BRIEF: Quote the records that follow in full and exactly; leave out the pictures.

==============================

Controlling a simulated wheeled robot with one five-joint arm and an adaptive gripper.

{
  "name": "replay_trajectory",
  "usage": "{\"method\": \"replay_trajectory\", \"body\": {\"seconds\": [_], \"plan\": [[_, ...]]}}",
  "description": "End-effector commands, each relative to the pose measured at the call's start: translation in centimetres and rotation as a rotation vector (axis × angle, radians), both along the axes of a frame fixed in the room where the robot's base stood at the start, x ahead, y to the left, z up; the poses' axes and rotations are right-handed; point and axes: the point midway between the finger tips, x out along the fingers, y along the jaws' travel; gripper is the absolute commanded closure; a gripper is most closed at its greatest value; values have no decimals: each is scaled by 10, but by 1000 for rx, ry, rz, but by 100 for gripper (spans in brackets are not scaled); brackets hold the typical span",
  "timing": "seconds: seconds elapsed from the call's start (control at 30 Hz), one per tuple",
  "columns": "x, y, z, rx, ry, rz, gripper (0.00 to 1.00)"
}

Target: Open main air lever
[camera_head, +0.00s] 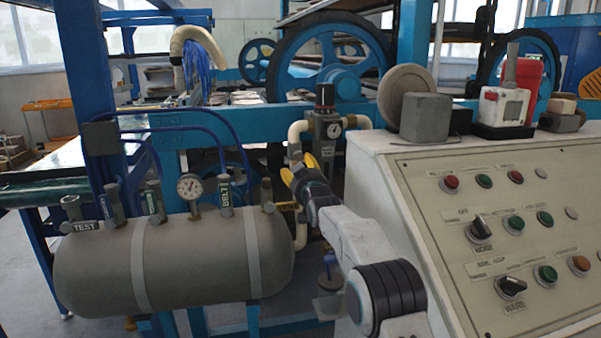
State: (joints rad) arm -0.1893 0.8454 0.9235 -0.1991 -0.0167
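A grey air tank (190,268) lies at the left with a round gauge (189,186) on top. Several small levers with tags stand along the tank's top, among them one tagged TEST (85,226) and one tagged BELT (225,197). I cannot read a tag for the main air lever, so I cannot tell which lever it is. My gripper (300,167), with yellow fingers, is right of the tank, in front of the pipework below the regulator (325,124). Its fingers look apart with nothing seen between them. I cannot tell whether it touches anything.
A sloped control panel (447,240) with buttons and knobs fills the right side, close to my arm. A grey block (425,117) and a red-and-white device (505,104) stand on its top. Blue frame beams and a large wheel (335,65) are behind. White pipe (301,225) runs beside the tank.

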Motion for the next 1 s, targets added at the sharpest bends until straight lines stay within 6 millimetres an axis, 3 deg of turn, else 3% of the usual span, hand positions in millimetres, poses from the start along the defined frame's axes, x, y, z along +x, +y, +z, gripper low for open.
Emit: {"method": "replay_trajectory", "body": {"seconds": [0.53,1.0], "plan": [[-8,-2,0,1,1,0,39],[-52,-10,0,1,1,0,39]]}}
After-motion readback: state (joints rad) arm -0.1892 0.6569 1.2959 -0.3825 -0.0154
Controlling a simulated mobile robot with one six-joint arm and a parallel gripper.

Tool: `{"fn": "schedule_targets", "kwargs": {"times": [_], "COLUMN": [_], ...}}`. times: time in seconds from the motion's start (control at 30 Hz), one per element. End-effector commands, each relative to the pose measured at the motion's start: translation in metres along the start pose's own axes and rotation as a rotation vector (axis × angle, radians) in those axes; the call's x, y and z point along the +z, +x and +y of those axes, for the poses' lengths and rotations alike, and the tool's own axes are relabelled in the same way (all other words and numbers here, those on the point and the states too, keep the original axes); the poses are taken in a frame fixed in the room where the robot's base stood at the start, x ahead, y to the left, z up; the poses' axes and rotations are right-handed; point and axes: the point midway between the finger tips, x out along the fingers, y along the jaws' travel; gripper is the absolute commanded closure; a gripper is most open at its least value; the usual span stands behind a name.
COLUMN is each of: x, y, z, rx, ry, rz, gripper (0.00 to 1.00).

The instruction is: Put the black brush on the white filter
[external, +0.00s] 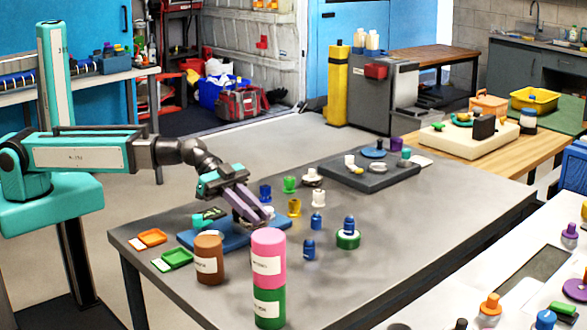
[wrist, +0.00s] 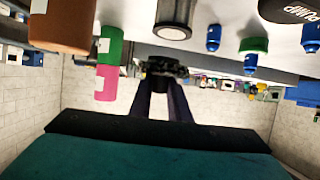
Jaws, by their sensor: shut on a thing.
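My gripper (external: 250,213) reaches down over the blue mat (external: 190,238), behind the brown and pink canisters in the external view. In the wrist view its two dark fingers (wrist: 165,98) are closed on a dark, rough-edged thing, which looks like the black brush (wrist: 160,67). In the external view the brush is mostly hidden by the fingers and canisters.
A brown canister (external: 209,262) and a pink canister (external: 268,252) on a green one (external: 268,308) stand close in front of my gripper. Small blue, green, yellow and white pieces stand to the right. A grey tray (external: 385,182) lies behind them. The table's right front is clear.

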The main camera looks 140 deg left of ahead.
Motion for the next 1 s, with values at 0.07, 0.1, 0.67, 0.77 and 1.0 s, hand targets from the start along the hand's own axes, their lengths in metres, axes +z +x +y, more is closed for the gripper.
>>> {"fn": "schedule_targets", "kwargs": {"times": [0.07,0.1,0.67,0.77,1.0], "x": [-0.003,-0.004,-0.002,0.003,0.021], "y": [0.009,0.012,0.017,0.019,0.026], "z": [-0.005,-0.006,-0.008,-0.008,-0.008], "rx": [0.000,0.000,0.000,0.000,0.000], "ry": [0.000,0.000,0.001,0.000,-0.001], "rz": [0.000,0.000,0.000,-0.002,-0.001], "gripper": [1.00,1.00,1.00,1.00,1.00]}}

==============================

SOLUTION TO THIS TASK:
Controlling a simulated wheeled robot with one five-joint arm and an adaptive gripper.

{
  "name": "replay_trajectory",
  "usage": "{\"method\": \"replay_trajectory\", \"body\": {\"seconds\": [_], \"plan\": [[_, ...]]}}",
  "description": "End-effector commands, each relative to the pose measured at the call's start: translation in centimetres and rotation as a rotation vector (axis × angle, radians), both along the axes of a frame fixed in the room where the robot's base stood at the start, x ahead, y to the left, z up; the poses' axes and rotations are right-handed; point and axes: the point midway between the finger tips, x out along the fingers, y along the jaws' travel; gripper is the absolute commanded closure; a gripper is most closed at its greatest value; values have no decimals: each is scaled by 10, but by 1000 for rx, ry, rz, but by 100 for gripper (spans in brackets are not scaled); brackets hold the typical span",
  "timing": "seconds: seconds elapsed from the call's start (control at 30 Hz), one per tuple",
  "columns": "x, y, z, rx, ry, rz, gripper (0.00 to 1.00)"
}

Target: Open main air lever
[camera_head, +0.00s] 
State: (joints rad) arm -0.1893 0.8454 0.9235 -0.1991 -0.0167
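A grey air tank (190,268) lies at the left with a round gauge (189,186) on top. Several small levers with tags stand along the tank's top, among them one tagged TEST (85,226) and one tagged BELT (225,197). I cannot read a tag for the main air lever, so I cannot tell which lever it is. My gripper (300,167), with yellow fingers, is right of the tank, in front of the pipework below the regulator (325,124). Its fingers look apart with nothing seen between them. I cannot tell whether it touches anything.
A sloped control panel (447,240) with buttons and knobs fills the right side, close to my arm. A grey block (425,117) and a red-and-white device (505,104) stand on its top. Blue frame beams and a large wheel (335,65) are behind. White pipe (301,225) runs beside the tank.

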Motion for the next 1 s, targets added at the sharpest bends until straight lines stay within 6 millimetres an axis, 3 deg of turn, else 3% of the usual span, hand positions in millimetres, poses from the start along the defined frame's axes, x, y, z along +x, +y, +z, gripper low for open.
Emit: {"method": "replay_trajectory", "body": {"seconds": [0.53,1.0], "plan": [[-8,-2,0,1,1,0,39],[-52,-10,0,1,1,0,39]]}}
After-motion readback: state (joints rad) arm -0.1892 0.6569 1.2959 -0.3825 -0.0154
Controlling a simulated mobile robot with one six-joint arm and a parallel gripper.

Tool: `{"fn": "schedule_targets", "kwargs": {"times": [_], "COLUMN": [_], ...}}`. times: time in seconds from the motion's start (control at 30 Hz), one per element. End-effector commands, each relative to the pose measured at the motion's start: translation in metres along the start pose's own axes and rotation as a rotation vector (axis × angle, radians) in those axes; the call's x, y and z point along the +z, +x and +y of those axes, for the poses' lengths and rotations alike, and the tool's own axes are relabelled in the same way (all other words and numbers here, those on the point and the states too, keep the original axes); the poses are taken in a frame fixed in the room where the robot's base stood at the start, x ahead, y to the left, z up; the poses' axes and rotations are right-handed; point and axes: the point midway between the finger tips, x out along the fingers, y along the jaws' travel; gripper is the absolute commanded closure; a gripper is most open at its least value; the usual span stands behind a name.
COLUMN is each of: x, y, z, rx, ry, rz, gripper (0.00 to 1.00).

The instruction is: Put the black brush on the white filter
[external, +0.00s] 
[wrist, +0.00s] 
Jaws, by their sensor: shut on a thing.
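My gripper (external: 250,213) reaches down over the blue mat (external: 190,238), behind the brown and pink canisters in the external view. In the wrist view its two dark fingers (wrist: 165,98) are closed on a dark, rough-edged thing, which looks like the black brush (wrist: 160,67). In the external view the brush is mostly hidden by the fingers and canisters.
A brown canister (external: 209,262) and a pink canister (external: 268,252) on a green one (external: 268,308) stand close in front of my gripper. Small blue, green, yellow and white pieces stand to the right. A grey tray (external: 385,182) lies behind them. The table's right front is clear.

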The main camera looks 140 deg left of ahead.
Motion for the next 1 s, with values at 0.07, 0.1, 0.67, 0.77 and 1.0 s, hand targets from the start along the hand's own axes, their lengths in metres, axes +z +x +y, more is closed for the gripper.
>>> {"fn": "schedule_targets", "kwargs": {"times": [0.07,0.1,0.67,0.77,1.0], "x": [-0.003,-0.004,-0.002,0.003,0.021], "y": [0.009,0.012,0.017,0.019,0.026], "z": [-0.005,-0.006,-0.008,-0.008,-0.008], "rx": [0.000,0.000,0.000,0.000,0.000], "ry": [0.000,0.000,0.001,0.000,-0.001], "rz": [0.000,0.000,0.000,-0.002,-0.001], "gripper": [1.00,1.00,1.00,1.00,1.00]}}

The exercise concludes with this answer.